Friday, May 28, 2010

One-Way Trip: Goodbye Solo

Every travel professional should be wary of one-way trips. While our TSA might be clueless, one immigrant cab driver is instantly suspicious when an old man offers him one thousand dollars to leave him at a remote mountain-top on a pre-arranged future date. Reluctantly, he accepts the offer, in hopes of convincing the suicidal fare to change his mind. Such are the life and death stakes of Ramin Bahrani’s quiet drama, Goodbye Solo (trailer here), which concludes the current season of PBS’s Independent Lens this coming Tuesday.

Solo is a born optimist. Preternaturally charming, the Senegalese immigrant has ambitions beyond driving a cab. For reasons he is not about to share, the hard-bitten William has seen enough of life and is presumably ready to end it all. Why else would he hire Solo to leave him at “Blowing Rock,” a peak known for its swirling winds that blow the snow back up into the sky? Rather than accept his money without question, Solo tries to befriend William, even moving into the old man’s motel room to keep an eye on him. Despite the obvious generational and cultural divides, Solo seems to make a connection with William. Yet, the old man still insists he does not want to be helped.

While there are a handful of supporting players, Goodbye is practically a two-hander for its radically different leads (though Diana Franco Galinda shows far greater talent than most child actors as Solo’s young daughter Alex). Indeed, Souléymane Sy Savané and Red West are completely riveting when playing off each other. Probably best known as Elvis Presley’s former bodyguard-crony, grizzled character-actor West is perfectly understated as the world-weary William. By contrast, Savané’s charisma lights up the screen in a fully realized, multi-layered performance that earned the former flight attendant and fashion model an Independent Spirit Award nomination.

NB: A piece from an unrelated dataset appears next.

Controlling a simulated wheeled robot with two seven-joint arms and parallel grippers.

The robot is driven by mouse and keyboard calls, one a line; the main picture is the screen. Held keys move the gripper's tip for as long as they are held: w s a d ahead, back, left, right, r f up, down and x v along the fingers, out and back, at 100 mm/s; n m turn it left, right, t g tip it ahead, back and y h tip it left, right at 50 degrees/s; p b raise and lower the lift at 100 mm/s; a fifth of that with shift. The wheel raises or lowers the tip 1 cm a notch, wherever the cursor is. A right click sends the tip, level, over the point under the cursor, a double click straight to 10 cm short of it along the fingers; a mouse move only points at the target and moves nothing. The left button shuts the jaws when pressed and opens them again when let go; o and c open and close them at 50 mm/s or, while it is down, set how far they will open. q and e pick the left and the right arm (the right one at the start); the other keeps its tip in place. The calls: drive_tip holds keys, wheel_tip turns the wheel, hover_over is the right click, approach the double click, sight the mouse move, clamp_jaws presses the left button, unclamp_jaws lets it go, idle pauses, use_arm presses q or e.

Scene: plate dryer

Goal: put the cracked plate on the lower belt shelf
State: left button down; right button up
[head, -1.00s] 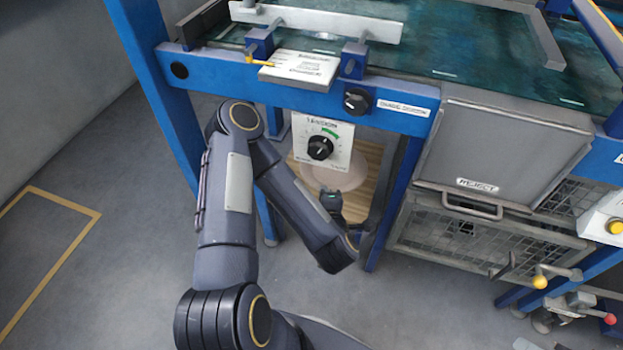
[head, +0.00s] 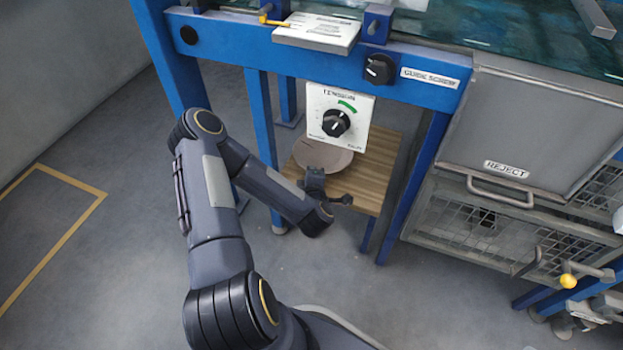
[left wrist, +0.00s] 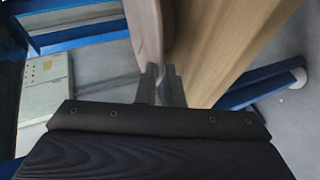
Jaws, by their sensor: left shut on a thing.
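A round, pale brownish plate (head: 322,155) shows in the head view over the wooden lower shelf (head: 371,178), partly behind the tension dial panel. My left gripper (head: 314,178) is at the plate's near edge, shut on it. In the left wrist view the fingers (left wrist: 161,84) pinch the edge of the plate (left wrist: 147,35), seen nearly edge-on. The wooden shelf (left wrist: 215,50) lies right beside it there. My right gripper is not in view.
A white tension dial panel (head: 338,118) hangs from the blue frame just above the plate. A blue leg (head: 415,180) stands right of the shelf, beside the reject bin (head: 535,135) and a wire cage (head: 490,225). Floor at the left is clear.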

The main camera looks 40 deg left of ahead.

There is an air of fatalism that hangs over Goodbye, yet it is not a depressing movie thanks to the presence of Solo. Unlike most current immigration dramas, he is not a helpless victim. Rather, he is a smooth operator and a relentless self-improver. As a result, he is a far more compelling and cinematic figure than the cardboard stereotypes of more issue-oriented films. Those who have ever worked the graveyard shift, including cabbies, will also recognize how well Bahrani evokes a sense of that strange nocturnal milieu. He demonstrates a remarkably sure hand throughout the film, crafting several scenes of quietly devastating emotional power.

Dramatic features are the exception rather than the rule on Independent Lens, but in the case of Goodbye, they certainly made its selection count. The winner of International Critics Prize at the 2008 Venice Film Festival, Goodbye was definitely a critical darling, but it is also a profoundly sensitive, widely accessible examination of human vulnerability. An outstanding film by any standard, viewers should absolutely avail themselves of the opportunity to see it on free TV thanks to ITVS (even if William’s saltier language is obviously edited out). It airs this coming Tuesday (6/1) on most PBS outlets.